3.Ike Moroe, I am aware of President Jacob Zuma’s call for citizens to come forward and say how the country must move forward. I must also point out that as a former member of parliament I have always co-operated with the current ANC where it serves the interests of the African people and also on issues on which my Pan Africanist views converged with those of the ruling party - such as on Iraq and Zimbabwe, probably now on Iran. Developing countries have a right to develop their nuclear technology for developmental purposes. They also have a right to demand that NATO, America and others destroy all their nuclear weapons for the safety, security and peace of the world.
I insist, however, that land dispossession of the African people - that has caused so much poverty, social degradation, short life expectancy and high child mortality - must be addressed. The 1955 ANC cannot resolve the land question in South Africa with the perfidious Freedom Charter preamble and section 25(7) of the ‘New’ South African Constitution.
The Freedom Charter has also facilitated the imprisonment of former freedom fighters such as the Azanian Peoples Liberation Army (APLA) of the Pan Africanist Congress and others. This was done through the ‘Truth and Reconciliation Commission’ (TRC). This TRC ignored that these sons of Africa fought for self-determination in accordance with Articles 1(1), (2), 13(i) (b), 55,56,68,73 and 76 of the United Nations as well that of the Organisation of African Unity Charter article 20(2).

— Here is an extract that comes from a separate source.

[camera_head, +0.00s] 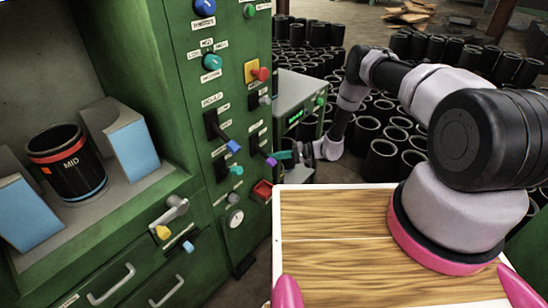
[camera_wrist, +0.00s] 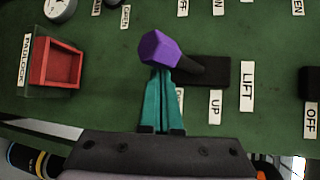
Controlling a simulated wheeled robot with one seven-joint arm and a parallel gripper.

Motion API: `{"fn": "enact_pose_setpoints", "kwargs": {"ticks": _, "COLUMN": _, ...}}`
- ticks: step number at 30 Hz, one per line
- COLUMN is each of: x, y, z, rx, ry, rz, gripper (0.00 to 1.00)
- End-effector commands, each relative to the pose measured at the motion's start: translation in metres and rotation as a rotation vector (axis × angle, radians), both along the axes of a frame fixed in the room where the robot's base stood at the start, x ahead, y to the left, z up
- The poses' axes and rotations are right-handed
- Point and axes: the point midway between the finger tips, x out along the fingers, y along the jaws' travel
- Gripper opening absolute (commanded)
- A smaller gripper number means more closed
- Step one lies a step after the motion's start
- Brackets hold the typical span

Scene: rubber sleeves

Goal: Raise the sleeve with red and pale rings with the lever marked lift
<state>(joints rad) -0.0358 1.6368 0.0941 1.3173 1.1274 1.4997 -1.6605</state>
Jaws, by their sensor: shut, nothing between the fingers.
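The lever marked LIFT has a purple knob (camera_wrist: 160,47) and a dark slot plate (camera_wrist: 212,70) in the wrist view. The LIFT label (camera_wrist: 247,86) and UP label (camera_wrist: 216,106) sit beside it. The purple knob also shows in the head view (camera_head: 271,162). My gripper (camera_wrist: 163,77) has teal fingers, shut and empty, with their tips right at the knob; contact is unclear. In the head view my gripper (camera_head: 288,154) is close to the panel. A black sleeve (camera_head: 66,165) marked MID, with a thin red ring above and a blue ring below, stands in the machine's bay.
Blue-faced blocks (camera_head: 140,152) flank the sleeve. Other levers, with a blue knob (camera_head: 234,146) and a teal knob (camera_head: 237,170), are close by on the green panel. A red-framed box (camera_head: 262,190) is below. A wooden-topped board (camera_head: 330,230) lies in front; many black sleeves stand behind.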

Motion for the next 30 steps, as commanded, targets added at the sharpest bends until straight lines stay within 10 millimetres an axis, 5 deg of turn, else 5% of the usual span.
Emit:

The 1955 ANC must go back to the basics of the 1912 ANC. There must be equitable redistribution of the land and its resources and an end to corruption. There must be release of all former freedom fighters from the prisons of South Africa. Continuous appeasement of the minority whites at the expense of the African majority is not the right way to bring national ‘unity’ as comrade Moroe seems to think. On 19 January 2O12, Sowetan newspaper reported that 12O,OOO white farmers have left the country since 1994. 4,500 schools have been closed since 1994.
Who is going to build this country when there is so much dependence on people who may go to Australia, Canada or Britain anytime they wish? This obsession with appeasement at the expense of the African people and this continent must stop. It is also reflected on how the ANC government voted in the Security Council on Libya over the 1973 Resolution and facilitated the invasion of Libya by NATO and America to access and control Libya’s oil wealth.